WORK INSTRUCTIONS:
Reproduce the data exactly and drop any pictures it holds.

┄┄┄┄┄┄

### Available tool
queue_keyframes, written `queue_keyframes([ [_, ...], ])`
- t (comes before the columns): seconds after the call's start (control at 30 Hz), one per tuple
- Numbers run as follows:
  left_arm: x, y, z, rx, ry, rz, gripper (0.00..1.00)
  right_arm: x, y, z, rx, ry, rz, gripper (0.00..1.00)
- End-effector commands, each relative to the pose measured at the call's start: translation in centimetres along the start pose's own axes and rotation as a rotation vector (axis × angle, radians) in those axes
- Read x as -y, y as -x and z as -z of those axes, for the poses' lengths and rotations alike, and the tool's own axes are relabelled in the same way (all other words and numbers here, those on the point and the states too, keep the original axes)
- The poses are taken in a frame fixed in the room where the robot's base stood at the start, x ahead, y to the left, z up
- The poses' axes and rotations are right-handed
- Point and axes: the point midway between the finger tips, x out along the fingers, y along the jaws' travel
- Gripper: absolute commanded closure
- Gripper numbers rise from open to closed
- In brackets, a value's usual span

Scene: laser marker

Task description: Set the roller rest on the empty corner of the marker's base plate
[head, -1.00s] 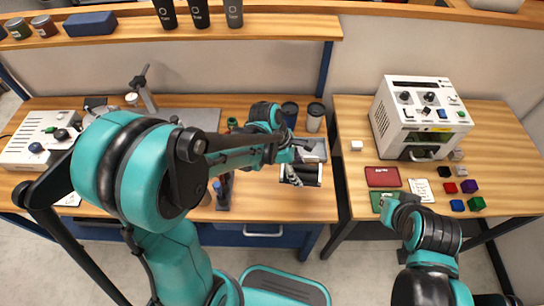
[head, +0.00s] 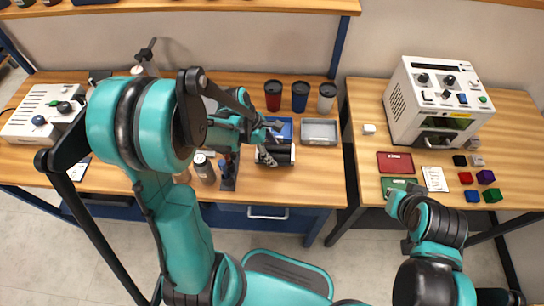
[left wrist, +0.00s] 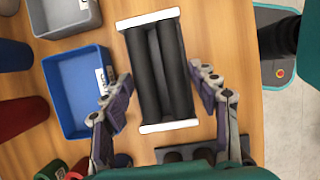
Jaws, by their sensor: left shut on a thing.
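The roller rest (head: 279,158), two black rollers between white end plates, is in my left gripper (head: 266,151). In the left wrist view the roller rest (left wrist: 158,75) sits between the two fingers (left wrist: 162,95), one along each long side. In the head view it is in front of the blue tray, near the front of the left table; I cannot tell its height. The marker's upright column (head: 148,55) shows at the back left. Its base plate (head: 210,104) is mostly hidden behind my left arm. My right gripper (head: 402,200) is at the right table's front; its fingers are unclear.
A blue tray (head: 278,121) and a grey tray (head: 320,142) stand behind the roller rest, with red, blue and grey cups (head: 327,97) at the back. A dark stand (head: 229,172) and a can (head: 204,168) are to its left. A white controller box (head: 42,114) sits far left.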

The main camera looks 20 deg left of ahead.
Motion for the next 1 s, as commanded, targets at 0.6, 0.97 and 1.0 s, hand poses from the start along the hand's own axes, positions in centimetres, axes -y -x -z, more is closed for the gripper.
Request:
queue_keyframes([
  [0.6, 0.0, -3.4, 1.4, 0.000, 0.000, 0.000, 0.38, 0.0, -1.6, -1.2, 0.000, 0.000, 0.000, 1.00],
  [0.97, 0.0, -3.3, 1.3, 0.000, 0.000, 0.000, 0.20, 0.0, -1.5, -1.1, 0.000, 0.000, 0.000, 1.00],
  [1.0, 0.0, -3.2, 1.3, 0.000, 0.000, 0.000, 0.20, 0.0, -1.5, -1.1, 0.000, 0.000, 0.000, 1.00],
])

┄┄┄┄┄┄

WRITTEN ANSWER:
### Available tool
queue_keyframes, written `queue_keyframes([ [_, ...], ])`
- t (comes before the columns): seconds after the call's start (control at 30 Hz), one per tuple
- Numbers run as follows:
  left_arm: x, y, z, rx, ry, rz, gripper (0.00..1.00)
  right_arm: x, y, z, rx, ry, rz, gripper (0.00..1.00)
- End-effector commands, each relative to the pose measured at the call's start: translation in centimetres along the start pose's own axes and rotation as a rotation vector (axis × angle, radians) in those axes
- Read x as -y, y as -x and z as -z of those axes, for the poses' lengths and rotations alike, and the tool's own axes are relabelled in the same way (all other words and numbers here, those on the point and the states too, keep the original axes)
- The poses are taken in a frame fixed in the room where the robot's base stood at the start, x ahead, y to the left, z up
- The poses' axes and rotations are right-handed
- Point and axes: the point midway between the finger tips, x out along the fingers, y along the jaws' travel
- Gripper: absolute commanded closure
- Gripper numbers rise from open to closed
- In brackets, a value's usual span

Scene: laser marker

Task description: Set the roller rest on the empty corner of the marker's base plate
[head, -1.00s] 
[head, +0.00s] 
[left wrist, +0.00s] 
Jaws, by their sensor: left shut on a thing.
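The roller rest (head: 279,158), two black rollers between white end plates, is in my left gripper (head: 266,151). In the left wrist view the roller rest (left wrist: 158,75) sits between the two fingers (left wrist: 162,95), one along each long side. In the head view it is in front of the blue tray, near the front of the left table; I cannot tell its height. The marker's upright column (head: 148,55) shows at the back left. Its base plate (head: 210,104) is mostly hidden behind my left arm. My right gripper (head: 402,200) is at the right table's front; its fingers are unclear.
A blue tray (head: 278,121) and a grey tray (head: 320,142) stand behind the roller rest, with red, blue and grey cups (head: 327,97) at the back. A dark stand (head: 229,172) and a can (head: 204,168) are to its left. A white controller box (head: 42,114) sits far left.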

The main camera looks 20 deg left of ahead.
Motion for the next 1 s, as commanded, targets at 0.6, 0.97 and 1.0 s, hand poses from the start along the hand's own axes, positions in centimetres, axes -y -x -z, more is closed for the gripper.
Request:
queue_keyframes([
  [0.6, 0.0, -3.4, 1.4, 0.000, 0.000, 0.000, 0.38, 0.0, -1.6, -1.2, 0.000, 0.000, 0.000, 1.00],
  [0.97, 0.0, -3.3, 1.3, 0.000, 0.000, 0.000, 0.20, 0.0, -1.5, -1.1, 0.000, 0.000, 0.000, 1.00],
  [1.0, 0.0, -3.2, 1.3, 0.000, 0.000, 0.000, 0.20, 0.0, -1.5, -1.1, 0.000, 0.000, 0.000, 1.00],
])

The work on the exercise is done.